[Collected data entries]
☆ ☆ ☆ ☆ ☆ ☆ ☆
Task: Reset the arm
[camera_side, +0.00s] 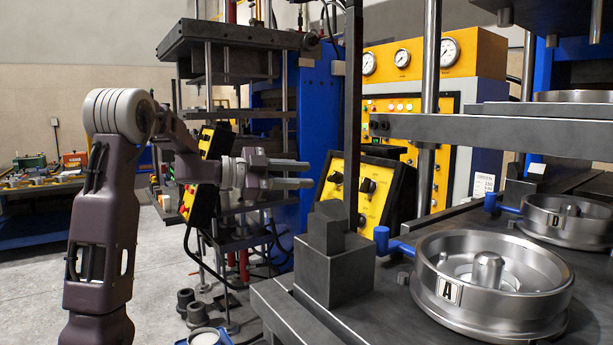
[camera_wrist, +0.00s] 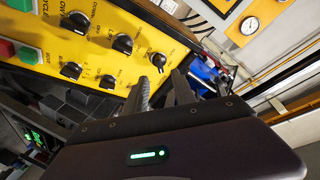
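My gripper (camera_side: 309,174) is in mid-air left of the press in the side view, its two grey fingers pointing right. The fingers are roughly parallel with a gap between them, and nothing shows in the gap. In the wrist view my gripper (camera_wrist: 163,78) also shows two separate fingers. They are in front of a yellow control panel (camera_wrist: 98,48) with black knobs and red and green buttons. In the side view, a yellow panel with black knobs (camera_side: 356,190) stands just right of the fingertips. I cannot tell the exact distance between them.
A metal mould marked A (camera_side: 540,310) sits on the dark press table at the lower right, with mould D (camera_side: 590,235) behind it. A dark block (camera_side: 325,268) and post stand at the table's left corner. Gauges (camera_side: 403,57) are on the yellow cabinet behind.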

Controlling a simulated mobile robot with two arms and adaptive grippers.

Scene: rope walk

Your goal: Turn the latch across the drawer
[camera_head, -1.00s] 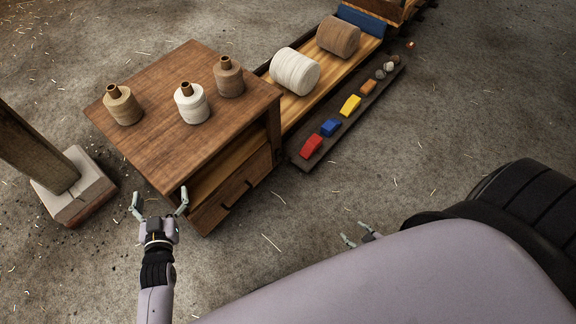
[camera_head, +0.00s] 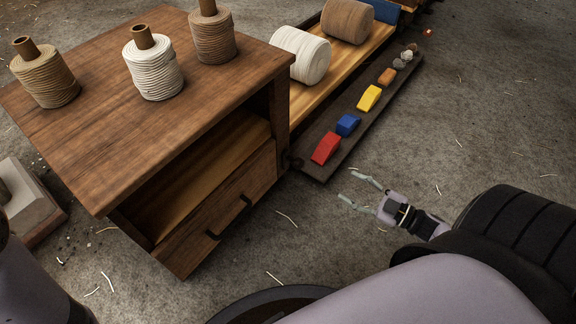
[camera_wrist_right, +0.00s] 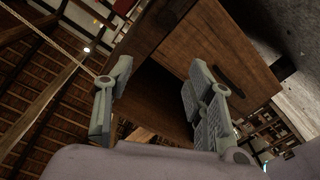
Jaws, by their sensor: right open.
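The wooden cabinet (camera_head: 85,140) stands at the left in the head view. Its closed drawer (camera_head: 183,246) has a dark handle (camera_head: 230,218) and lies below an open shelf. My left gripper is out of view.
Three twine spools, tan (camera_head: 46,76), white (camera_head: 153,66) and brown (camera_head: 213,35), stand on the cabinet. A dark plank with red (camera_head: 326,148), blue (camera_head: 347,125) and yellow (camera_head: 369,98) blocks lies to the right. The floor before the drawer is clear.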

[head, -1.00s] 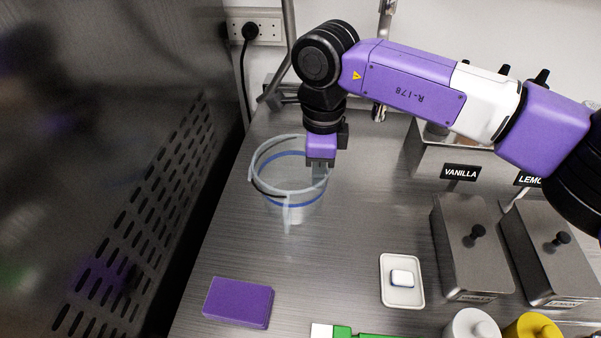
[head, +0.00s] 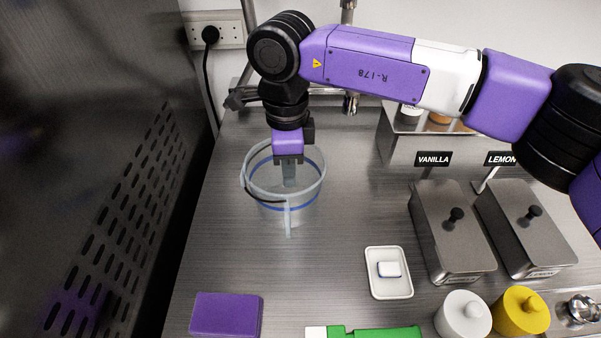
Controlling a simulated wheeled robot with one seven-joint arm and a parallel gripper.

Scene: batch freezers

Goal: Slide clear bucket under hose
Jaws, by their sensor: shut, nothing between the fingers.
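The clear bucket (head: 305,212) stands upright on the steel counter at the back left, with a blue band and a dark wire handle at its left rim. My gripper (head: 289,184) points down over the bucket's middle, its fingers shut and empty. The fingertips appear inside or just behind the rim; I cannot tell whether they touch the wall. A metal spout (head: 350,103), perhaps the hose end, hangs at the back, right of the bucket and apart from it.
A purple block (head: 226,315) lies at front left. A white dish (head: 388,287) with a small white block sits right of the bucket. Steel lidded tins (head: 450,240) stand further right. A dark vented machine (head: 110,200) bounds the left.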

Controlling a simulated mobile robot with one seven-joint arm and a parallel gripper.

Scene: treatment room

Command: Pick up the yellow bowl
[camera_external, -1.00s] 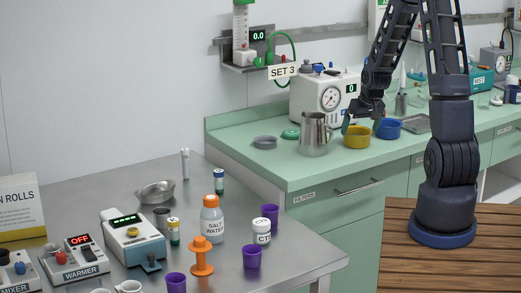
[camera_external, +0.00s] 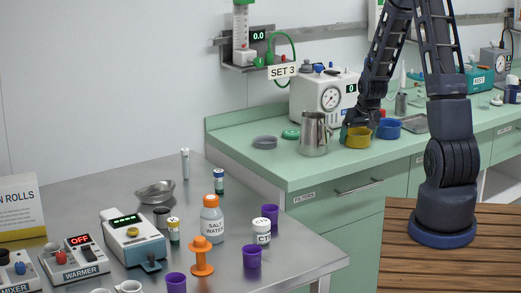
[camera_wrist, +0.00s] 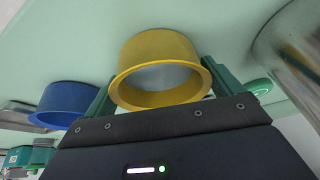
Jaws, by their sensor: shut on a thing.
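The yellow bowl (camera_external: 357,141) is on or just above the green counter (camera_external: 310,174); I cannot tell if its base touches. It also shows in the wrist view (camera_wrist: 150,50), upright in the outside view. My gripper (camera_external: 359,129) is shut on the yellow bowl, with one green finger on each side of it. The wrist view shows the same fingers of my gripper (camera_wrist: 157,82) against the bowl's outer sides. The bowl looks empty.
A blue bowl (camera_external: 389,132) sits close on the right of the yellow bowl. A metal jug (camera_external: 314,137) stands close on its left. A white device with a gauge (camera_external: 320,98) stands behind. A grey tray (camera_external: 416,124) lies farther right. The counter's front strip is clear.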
☆ ☆ ☆ ☆ ☆ ☆ ☆
**The request:** All the lines above are to be reproduced exactly, except the pictures.

**The answer:**
Task: Reset the arm
[camera_side, +0.00s] 
[camera_wrist, +0.00s] 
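My gripper (camera_side: 309,174) is in mid-air left of the press in the side view, its two grey fingers pointing right. The fingers are roughly parallel with a gap between them, and nothing shows in the gap. In the wrist view my gripper (camera_wrist: 163,78) also shows two separate fingers. They are in front of a yellow control panel (camera_wrist: 98,48) with black knobs and red and green buttons. In the side view, a yellow panel with black knobs (camera_side: 356,190) stands just right of the fingertips. I cannot tell the exact distance between them.
A metal mould marked A (camera_side: 540,310) sits on the dark press table at the lower right, with mould D (camera_side: 590,235) behind it. A dark block (camera_side: 325,268) and post stand at the table's left corner. Gauges (camera_side: 403,57) are on the yellow cabinet behind.

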Controlling a simulated mobile robot with two arms and adaptive grippers.

Scene: rope walk

Your goal: Turn the latch across the drawer
[camera_head, -1.00s] 
[camera_head, +0.00s] 
[camera_wrist_right, +0.00s] 
Jaws, by their sensor: right open.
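The wooden cabinet (camera_head: 85,140) stands at the left in the head view. Its closed drawer (camera_head: 183,246) has a dark handle (camera_head: 230,218) and lies below an open shelf. My left gripper is out of view.
Three twine spools, tan (camera_head: 46,76), white (camera_head: 153,66) and brown (camera_head: 213,35), stand on the cabinet. A dark plank with red (camera_head: 326,148), blue (camera_head: 347,125) and yellow (camera_head: 369,98) blocks lies to the right. The floor before the drawer is clear.

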[head, -1.00s] 
[head, +0.00s] 
Controlling a simulated wheeled robot with one seven-joint arm and a parallel gripper.

Scene: batch freezers

Goal: Slide clear bucket under hose
Jaws, by their sensor: shut, nothing between the fingers.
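The clear bucket (head: 305,212) stands upright on the steel counter at the back left, with a blue band and a dark wire handle at its left rim. My gripper (head: 289,184) points down over the bucket's middle, its fingers shut and empty. The fingertips appear inside or just behind the rim; I cannot tell whether they touch the wall. A metal spout (head: 350,103), perhaps the hose end, hangs at the back, right of the bucket and apart from it.
A purple block (head: 226,315) lies at front left. A white dish (head: 388,287) with a small white block sits right of the bucket. Steel lidded tins (head: 450,240) stand further right. A dark vented machine (head: 110,200) bounds the left.

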Controlling a simulated mobile robot with one seven-joint arm and a parallel gripper.

Scene: treatment room

Command: Pick up the yellow bowl
[camera_external, -1.00s] 
[camera_external, +0.00s] 
[camera_wrist, +0.00s] 
Jaws, by their sensor: shut on a thing.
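The yellow bowl (camera_external: 357,141) is on or just above the green counter (camera_external: 310,174); I cannot tell if its base touches. It also shows in the wrist view (camera_wrist: 150,50), upright in the outside view. My gripper (camera_external: 359,129) is shut on the yellow bowl, with one green finger on each side of it. The wrist view shows the same fingers of my gripper (camera_wrist: 157,82) against the bowl's outer sides. The bowl looks empty.
A blue bowl (camera_external: 389,132) sits close on the right of the yellow bowl. A metal jug (camera_external: 314,137) stands close on its left. A white device with a gauge (camera_external: 320,98) stands behind. A grey tray (camera_external: 416,124) lies farther right. The counter's front strip is clear.

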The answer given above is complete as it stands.